• STATED PROBLEM
Reproduce the material word for word; the images stay out.
━━━━━━━━━━━━━━━━
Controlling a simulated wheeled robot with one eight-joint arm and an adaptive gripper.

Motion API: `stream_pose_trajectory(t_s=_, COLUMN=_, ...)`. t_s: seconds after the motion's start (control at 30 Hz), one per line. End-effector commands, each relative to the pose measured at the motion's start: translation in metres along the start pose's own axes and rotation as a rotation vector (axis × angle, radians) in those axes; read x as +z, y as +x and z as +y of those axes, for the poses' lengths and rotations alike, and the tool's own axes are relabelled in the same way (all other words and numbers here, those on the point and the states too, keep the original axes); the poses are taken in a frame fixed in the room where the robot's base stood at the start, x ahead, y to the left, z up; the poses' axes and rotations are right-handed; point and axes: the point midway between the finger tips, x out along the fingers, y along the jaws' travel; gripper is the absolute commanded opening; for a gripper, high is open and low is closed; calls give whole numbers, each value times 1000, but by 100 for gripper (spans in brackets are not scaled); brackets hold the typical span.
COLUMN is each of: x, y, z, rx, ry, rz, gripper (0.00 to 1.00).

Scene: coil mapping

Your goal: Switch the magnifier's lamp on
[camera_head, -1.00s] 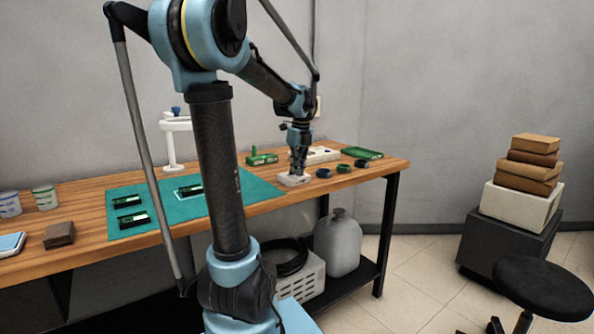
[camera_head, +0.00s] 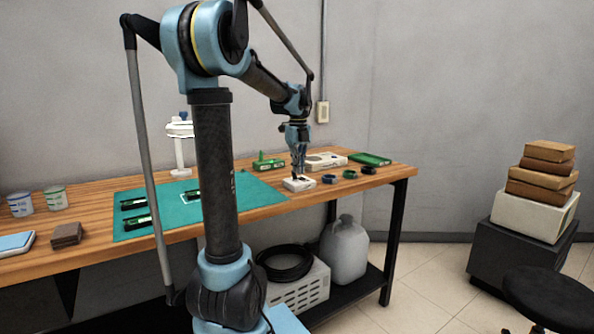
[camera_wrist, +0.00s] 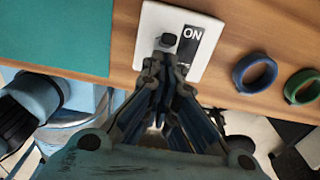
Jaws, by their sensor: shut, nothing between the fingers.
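The magnifier (camera_head: 181,150) is a white stand with a ring head and a blue knob, at the back of the bench behind the green mat. Its ring head looks bright white. A small white switch box (camera_head: 299,184) sits near the bench's front edge; the wrist view shows its face (camera_wrist: 205,62) with a black switch knob (camera_wrist: 169,40) beside a black label reading ON. My gripper (camera_head: 299,172) is shut and empty, pointing down just over the box. In the wrist view its fingertips (camera_wrist: 166,66) are right by the knob; I cannot tell whether they touch it.
Blue (camera_wrist: 254,73) and green (camera_wrist: 303,86) rings lie right of the box, with a dark ring (camera_head: 369,170) beyond. The green mat (camera_head: 262,196) carries several dark boards. A white device (camera_head: 326,161) and green boards (camera_head: 370,159) stand behind.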

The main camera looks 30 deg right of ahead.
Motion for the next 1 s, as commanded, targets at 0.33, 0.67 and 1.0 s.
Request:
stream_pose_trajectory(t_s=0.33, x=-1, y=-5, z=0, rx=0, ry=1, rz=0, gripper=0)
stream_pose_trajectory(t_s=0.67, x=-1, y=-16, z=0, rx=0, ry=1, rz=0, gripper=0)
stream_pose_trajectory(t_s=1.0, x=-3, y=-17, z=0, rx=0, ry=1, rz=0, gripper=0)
━━━━━━━━━━━━━━━━
• RESULT OF THIS EXERCISE
Controlling a simulated wheeled robot with one eight-joint arm and an adaptive gripper.

Motion API: `stream_pose_trajectory(t_s=_, COLUMN=_, ...)`. t_s: seconds after the motion's start (control at 30 Hz), one per line. End-effector commands, each relative to the pose measured at the motion's start: translation in metres along the start pose's own axes and rotation as a rotation vector (axis × angle, radians) in those axes; read x as +z, y as +x and z as +y of those axes, for the poses' lengths and rotations alike, and the tool's own axes are relabelled in the same way (all other words and numbers here, those on the point and the states too, keep the original axes); the poses are taken in a frame fixed in the room where the robot's base stood at the start, x ahead, y to the left, z up; the poses' axes and rotations are right-handed; point and axes: the point midway between the finger tips, x out along the fingers, y along the jaws' travel; gripper is the absolute commanded opening; for a gripper, high is open and low is closed; calls give whole numbers, each value times 1000, but by 100 for gripper (spans in brackets are not scaled); brackets hold the typical span.
COLUMN is each of: x, y, z, rx, ry, rz, gripper (0.00 to 1.00).

Scene: coil mapping

Your goal: Switch the magnifier's lamp on
[camera_head, -1.00s] 
[camera_head, +0.00s] 
[camera_wrist, +0.00s] 
Jaws, by their sensor: shut, nothing between the fingers.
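The magnifier (camera_head: 181,150) is a white stand with a ring head and a blue knob, at the back of the bench behind the green mat. Its ring head looks bright white. A small white switch box (camera_head: 299,184) sits near the bench's front edge; the wrist view shows its face (camera_wrist: 205,62) with a black switch knob (camera_wrist: 169,40) beside a black label reading ON. My gripper (camera_head: 299,172) is shut and empty, pointing down just over the box. In the wrist view its fingertips (camera_wrist: 166,66) are right by the knob; I cannot tell whether they touch it.
Blue (camera_wrist: 254,73) and green (camera_wrist: 303,86) rings lie right of the box, with a dark ring (camera_head: 369,170) beyond. The green mat (camera_head: 262,196) carries several dark boards. A white device (camera_head: 326,161) and green boards (camera_head: 370,159) stand behind.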

The main camera looks 30 deg right of ahead.
Motion for the next 1 s, as commanded, targets at 0.33, 0.67 and 1.0 s.
Request:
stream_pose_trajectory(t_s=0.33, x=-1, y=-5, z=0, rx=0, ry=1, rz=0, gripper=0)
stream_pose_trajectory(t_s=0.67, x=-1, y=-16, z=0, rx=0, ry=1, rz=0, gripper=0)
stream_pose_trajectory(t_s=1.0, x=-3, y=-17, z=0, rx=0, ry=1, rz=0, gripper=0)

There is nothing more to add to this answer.